Of course there must be rebuking of one another in love and sharpening of one another in the faith. Of course we will disagree with even our most respected preachers on one or two points – no human is going to have it all right; we don’t have inerrant heroes. But if someone starts attacking the NIV translation or John Piper or the Proclamation Trust or The Gospel Coalition as if they are peddling a satanic deception then I would submit that there is a rather massive loss of perspective going on. Are we really going to lump godly evangelical brothers together with the Council of Trent, Islam, New Age cults and extreme prosperity gospel?

Before throwing the word heretic around and writing off whole swathes of evangelical Christendom we need to take a step back and a) notice the massive emphasis on peace and unity in the New Testament letters; b) distinguish between primary and secondary issues (1 Cor. 15:1-3); c) handle secondary issues according to Romans 14-15; d) move forward only in love (1 Cor. 16:14).

The great irony is that as websites by the hundred promote ideas of Satanic conspiracies behind every successful church or movement or see the tiniest deviation from their -ism as the work of the Anti-Christ, Satan himself is very happy. He loves division and discord and distraction. He loves it when Bible believing Christians refuse to work together over minor differences. He would love it if we all split into virtually cultic groups which believe that ‘only we are the pure church’. We are indeed in the end times (as we have been since Acts 2) and Satan is at work, trying to split us, trying to get a foothold in division, trying to get us to fight one another rather than fight for the lost. Let’s stand against him, not be tossed to and fro by every website but rather speaking the truth in love, grow up into Christ, a body united, building itself up in love.

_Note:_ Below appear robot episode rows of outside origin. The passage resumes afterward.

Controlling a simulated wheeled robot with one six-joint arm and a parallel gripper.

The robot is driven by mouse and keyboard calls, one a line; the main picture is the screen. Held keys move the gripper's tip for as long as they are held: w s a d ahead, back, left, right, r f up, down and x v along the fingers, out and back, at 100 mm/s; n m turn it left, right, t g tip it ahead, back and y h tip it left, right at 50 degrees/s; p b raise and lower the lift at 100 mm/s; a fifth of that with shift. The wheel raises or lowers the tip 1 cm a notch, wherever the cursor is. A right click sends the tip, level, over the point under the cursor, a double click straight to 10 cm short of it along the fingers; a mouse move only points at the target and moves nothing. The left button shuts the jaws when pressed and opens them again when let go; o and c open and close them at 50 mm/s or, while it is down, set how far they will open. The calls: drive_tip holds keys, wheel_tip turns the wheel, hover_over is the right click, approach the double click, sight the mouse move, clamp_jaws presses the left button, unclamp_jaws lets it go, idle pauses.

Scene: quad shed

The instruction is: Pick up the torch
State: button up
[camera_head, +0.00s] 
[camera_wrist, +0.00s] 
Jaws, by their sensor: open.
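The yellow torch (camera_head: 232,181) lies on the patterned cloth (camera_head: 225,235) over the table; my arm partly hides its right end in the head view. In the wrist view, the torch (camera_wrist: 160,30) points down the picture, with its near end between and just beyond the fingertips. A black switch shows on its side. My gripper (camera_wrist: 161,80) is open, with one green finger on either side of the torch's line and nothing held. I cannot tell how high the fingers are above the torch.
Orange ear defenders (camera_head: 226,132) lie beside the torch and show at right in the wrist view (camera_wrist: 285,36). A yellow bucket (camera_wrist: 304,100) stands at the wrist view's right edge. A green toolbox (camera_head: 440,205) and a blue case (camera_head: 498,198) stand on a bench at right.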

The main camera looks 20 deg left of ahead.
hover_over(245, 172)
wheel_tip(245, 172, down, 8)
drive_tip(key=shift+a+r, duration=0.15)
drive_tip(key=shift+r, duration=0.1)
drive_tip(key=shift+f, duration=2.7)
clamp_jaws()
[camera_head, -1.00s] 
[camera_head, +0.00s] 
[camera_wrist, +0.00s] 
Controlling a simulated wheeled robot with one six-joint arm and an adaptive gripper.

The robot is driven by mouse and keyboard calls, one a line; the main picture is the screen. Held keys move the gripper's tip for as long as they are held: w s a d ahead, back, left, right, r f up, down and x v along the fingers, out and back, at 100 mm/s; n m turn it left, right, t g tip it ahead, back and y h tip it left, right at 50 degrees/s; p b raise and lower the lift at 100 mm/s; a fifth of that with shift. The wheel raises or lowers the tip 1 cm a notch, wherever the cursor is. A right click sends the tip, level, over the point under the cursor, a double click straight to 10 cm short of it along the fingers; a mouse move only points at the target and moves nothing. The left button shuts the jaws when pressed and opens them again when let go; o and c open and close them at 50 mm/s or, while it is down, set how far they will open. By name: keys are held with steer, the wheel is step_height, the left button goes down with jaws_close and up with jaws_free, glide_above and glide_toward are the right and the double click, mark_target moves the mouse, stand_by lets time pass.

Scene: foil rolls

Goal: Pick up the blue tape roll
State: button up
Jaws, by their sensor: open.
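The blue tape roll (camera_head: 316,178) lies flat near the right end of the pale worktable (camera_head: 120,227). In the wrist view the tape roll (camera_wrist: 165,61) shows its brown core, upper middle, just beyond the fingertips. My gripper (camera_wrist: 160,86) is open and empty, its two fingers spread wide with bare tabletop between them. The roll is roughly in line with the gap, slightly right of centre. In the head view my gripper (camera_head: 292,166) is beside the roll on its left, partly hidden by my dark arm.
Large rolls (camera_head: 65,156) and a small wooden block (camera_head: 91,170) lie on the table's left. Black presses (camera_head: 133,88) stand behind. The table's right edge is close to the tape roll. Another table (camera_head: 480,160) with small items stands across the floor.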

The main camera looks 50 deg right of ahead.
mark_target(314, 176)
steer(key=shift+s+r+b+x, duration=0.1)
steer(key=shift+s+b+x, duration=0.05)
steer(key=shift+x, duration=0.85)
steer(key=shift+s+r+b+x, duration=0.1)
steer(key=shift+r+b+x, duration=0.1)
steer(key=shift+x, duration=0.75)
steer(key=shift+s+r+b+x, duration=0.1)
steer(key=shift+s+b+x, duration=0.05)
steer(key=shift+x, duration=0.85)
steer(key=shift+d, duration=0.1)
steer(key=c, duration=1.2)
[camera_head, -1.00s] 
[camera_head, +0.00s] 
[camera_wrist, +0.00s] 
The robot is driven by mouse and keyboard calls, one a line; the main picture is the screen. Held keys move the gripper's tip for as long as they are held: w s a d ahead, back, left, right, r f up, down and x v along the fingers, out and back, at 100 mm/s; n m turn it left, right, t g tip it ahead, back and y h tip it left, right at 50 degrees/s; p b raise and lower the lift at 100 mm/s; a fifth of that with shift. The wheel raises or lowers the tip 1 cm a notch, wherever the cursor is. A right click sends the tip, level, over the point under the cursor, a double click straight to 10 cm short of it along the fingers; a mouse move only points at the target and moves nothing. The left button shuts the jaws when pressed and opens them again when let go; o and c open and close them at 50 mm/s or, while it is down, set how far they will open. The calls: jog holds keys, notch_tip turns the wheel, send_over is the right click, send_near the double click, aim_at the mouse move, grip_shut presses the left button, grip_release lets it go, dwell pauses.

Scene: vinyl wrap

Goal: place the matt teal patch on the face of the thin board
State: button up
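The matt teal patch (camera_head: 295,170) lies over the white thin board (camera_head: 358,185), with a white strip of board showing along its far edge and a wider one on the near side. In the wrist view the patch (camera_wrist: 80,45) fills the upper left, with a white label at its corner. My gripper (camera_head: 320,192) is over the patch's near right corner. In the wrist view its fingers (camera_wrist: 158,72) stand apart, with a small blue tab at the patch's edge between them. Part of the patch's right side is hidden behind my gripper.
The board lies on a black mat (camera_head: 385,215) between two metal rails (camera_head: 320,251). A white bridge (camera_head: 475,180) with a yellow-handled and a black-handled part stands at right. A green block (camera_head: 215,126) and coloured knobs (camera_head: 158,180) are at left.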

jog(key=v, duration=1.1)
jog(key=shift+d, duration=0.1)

Tullian: I want you to know that while Christians have differences on a wide variety of issues, I believe that the world is big enough and the harvest is ripe enough for well-meaning brothers and sisters to agree to disagree. The world desperately needs to see Christians standing side by side and back to back, loving one another. And last week I found myself standing face to face with some Christians in a posture of non-love. I’m really sorry about that. …I want people to know that, while there may be differences, we’re on the same team.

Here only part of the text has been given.